Robert M. Gates

#DUH — Key to Boy Scouts story is located in pews, pulpits and debates on doctrine

When I was growing up in Port Arthur, Texas -- certainly one of the most racially divided cities in America -- one of the primary forces for change was the Boy Scouts of America. My father was the pastor of an inner-city Southern Baptist congregation and working with children in the neighborhoods around our church was one of his priorities.

As you can imagine, some of the people in church pews in the late 1960s didn't share his perspectives on that issue. My father did what he could.

Thus, there was a simple reality: Look at a church's Boy Scouts troop and it told you quite a bit about the leadership of that church, as opposed to the policies of the Boy Scouts.

That's why I was interested, to say the least, in the following passage in the recent Washington Post story about the remarks by Boy Scouts of America President Robert M. Gates in which he urged the organization to reconsider its ban on openly gay Scout leaders.

... Steeped in tradition as they were, the Boy Scouts often struggled to handle change. Though the Girl Scouts formally banned segregation of its troops the 1950s -- prompting the Rev. Martin Luther King Jr. to call the group “a force for desegregation” -- the last Boy Scout troop wasn’t integrated until 1974, according to NPR. ...
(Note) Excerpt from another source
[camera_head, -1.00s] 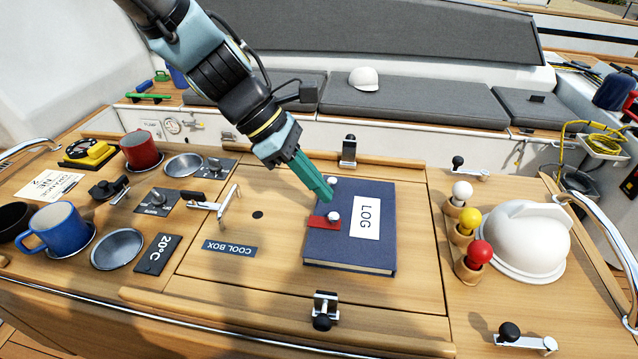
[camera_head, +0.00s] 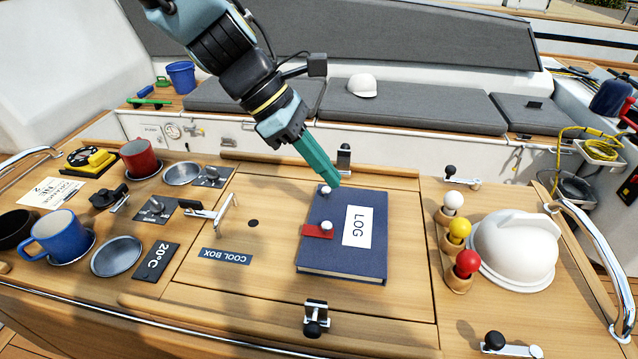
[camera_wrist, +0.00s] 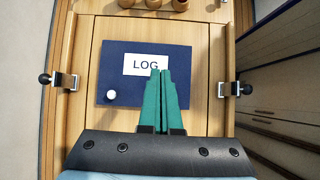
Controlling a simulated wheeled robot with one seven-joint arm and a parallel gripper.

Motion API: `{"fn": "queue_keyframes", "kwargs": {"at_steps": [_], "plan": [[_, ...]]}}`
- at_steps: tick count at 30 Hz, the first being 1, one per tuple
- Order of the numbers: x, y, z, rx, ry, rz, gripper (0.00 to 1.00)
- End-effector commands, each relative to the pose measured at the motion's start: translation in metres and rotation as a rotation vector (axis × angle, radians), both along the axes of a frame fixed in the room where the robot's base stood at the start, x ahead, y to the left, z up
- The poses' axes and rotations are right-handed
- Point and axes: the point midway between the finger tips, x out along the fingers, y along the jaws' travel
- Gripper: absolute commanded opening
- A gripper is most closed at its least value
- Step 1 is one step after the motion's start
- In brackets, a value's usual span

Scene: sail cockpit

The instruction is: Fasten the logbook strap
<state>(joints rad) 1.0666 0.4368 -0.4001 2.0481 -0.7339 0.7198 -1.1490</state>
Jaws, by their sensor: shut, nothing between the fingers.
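The navy logbook (camera_head: 372,255) lies flat on the wooden lid, with a white LOG label (camera_head: 357,227) on its cover. A second white knob (camera_head: 324,190) stands near the far left corner and also shows in the wrist view (camera_wrist: 111,95). My gripper (camera_head: 333,183) is shut and empty, its green tips above the book's far edge, close to that knob. I cannot tell whether they touch. In the wrist view the fingers cover part of the book; the red strap is not visible there.
Metal latches stand at the lid's front (camera_head: 316,317) and back (camera_head: 344,158). A folding handle (camera_head: 213,211) is left of the book. White, yellow and red knobs (camera_head: 459,230) and a white dome (camera_head: 516,246) are on the right. Mugs and dishes stand at left.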

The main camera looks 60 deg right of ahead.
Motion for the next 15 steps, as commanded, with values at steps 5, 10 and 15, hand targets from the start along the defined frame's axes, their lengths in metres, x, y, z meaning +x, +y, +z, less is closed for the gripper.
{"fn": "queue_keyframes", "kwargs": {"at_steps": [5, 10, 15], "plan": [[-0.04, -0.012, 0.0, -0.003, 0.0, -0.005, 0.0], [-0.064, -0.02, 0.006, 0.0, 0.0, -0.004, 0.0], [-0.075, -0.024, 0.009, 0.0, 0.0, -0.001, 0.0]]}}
And unlike the Boy Scouts of America, from the beginning the Girl Scouts declared themselves to be “non-sectarian in practice as well as theory.” In 1993, when a prospective member protested the phrase “serve God” in the Girl Scout Promise, the organization ruled that members could substitute whatever phrase fit their beliefs. The Girl Scouts have never had a policy on homosexual members and have admitted transgender members since 2011.

The Boy Scouts, on the other hand, have long been inextricably tied to tradition and religion. The Scout’s oath pledges boys to “do my duty to God and my country and to obey the Scout Law; to help other people at all times; to keep myself physically strong, mentally awake, and morally straight.” A 2011 study of messaging in the Girl Scout and Boy Scout handbooks found that the Boy Scouts handbook relied on “organizational scripts” rather than autonomy and critical thinking, promoting “an assertive heteronormative masculinity.” Meanwhile, more than 70 percent of all troops are chartered to faith-based organizations, most of them Christian.

It doesn't take a doctorate in gender studies to find good and evil in that paragraph.